Problem description: Begin with the first line of the material and write out each line exactly, ending with the line that contains "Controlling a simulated". Pictures are not part of the copy.
★ ★ ★ ★ ★ ★ ★
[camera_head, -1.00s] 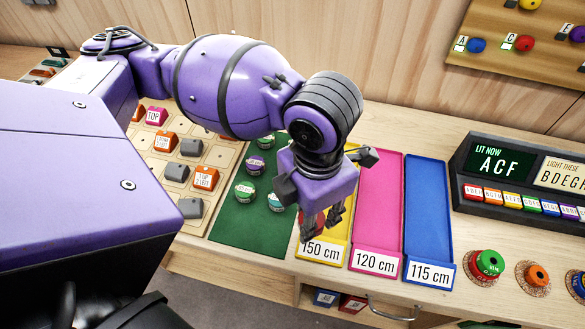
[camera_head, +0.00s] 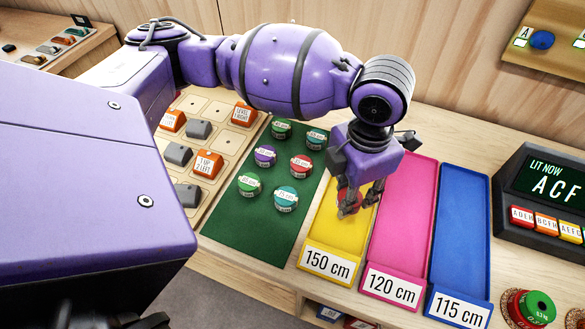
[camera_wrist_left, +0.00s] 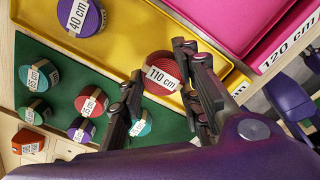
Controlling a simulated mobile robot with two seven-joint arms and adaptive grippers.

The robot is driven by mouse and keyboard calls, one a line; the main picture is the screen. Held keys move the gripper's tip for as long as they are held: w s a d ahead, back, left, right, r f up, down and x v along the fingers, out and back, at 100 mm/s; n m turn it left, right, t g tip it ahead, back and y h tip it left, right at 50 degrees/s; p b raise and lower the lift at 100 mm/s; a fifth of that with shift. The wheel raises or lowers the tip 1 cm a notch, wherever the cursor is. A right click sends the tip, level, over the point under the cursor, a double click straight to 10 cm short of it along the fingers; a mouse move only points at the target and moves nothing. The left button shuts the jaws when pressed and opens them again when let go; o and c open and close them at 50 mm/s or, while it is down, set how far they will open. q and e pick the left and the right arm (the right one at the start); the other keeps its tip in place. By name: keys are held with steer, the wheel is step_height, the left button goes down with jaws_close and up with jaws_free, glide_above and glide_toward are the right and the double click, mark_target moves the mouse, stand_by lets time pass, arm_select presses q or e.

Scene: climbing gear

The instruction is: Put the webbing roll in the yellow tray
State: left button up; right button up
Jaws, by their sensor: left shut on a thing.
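The webbing roll is red with a white band, and the wrist view shows it labelled 110 cm (camera_wrist_left: 160,72). My left gripper (camera_head: 357,198) is shut on it, and in the head view the roll (camera_head: 348,203) shows between the fingers. It is at the yellow tray (camera_head: 331,235), labelled 150 cm; I cannot tell whether the roll touches the tray floor. A purple roll labelled 40 cm (camera_wrist_left: 80,17) lies in the same tray in the wrist view; my gripper and arm hide it in the head view.
A pink tray (camera_head: 407,225) labelled 120 cm and a blue tray (camera_head: 460,235) labelled 115 cm stand to the right, both empty. Several other rolls sit on the green mat (camera_head: 240,230) to the left. A sign box (camera_head: 545,195) stands at the far right.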

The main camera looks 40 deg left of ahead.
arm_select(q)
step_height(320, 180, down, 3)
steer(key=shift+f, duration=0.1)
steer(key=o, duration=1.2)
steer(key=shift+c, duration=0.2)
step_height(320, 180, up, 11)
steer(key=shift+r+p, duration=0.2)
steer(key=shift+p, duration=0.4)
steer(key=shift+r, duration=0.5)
★ ★ ★ ★ ★ ★ ★
Response below:
[camera_head, -1.00s] 
[camera_head, +0.00s] 
[camera_wrist_left, +0.00s] 
Controlling a simulated mobile robot with two seven-joint arms and adaptive grippers.

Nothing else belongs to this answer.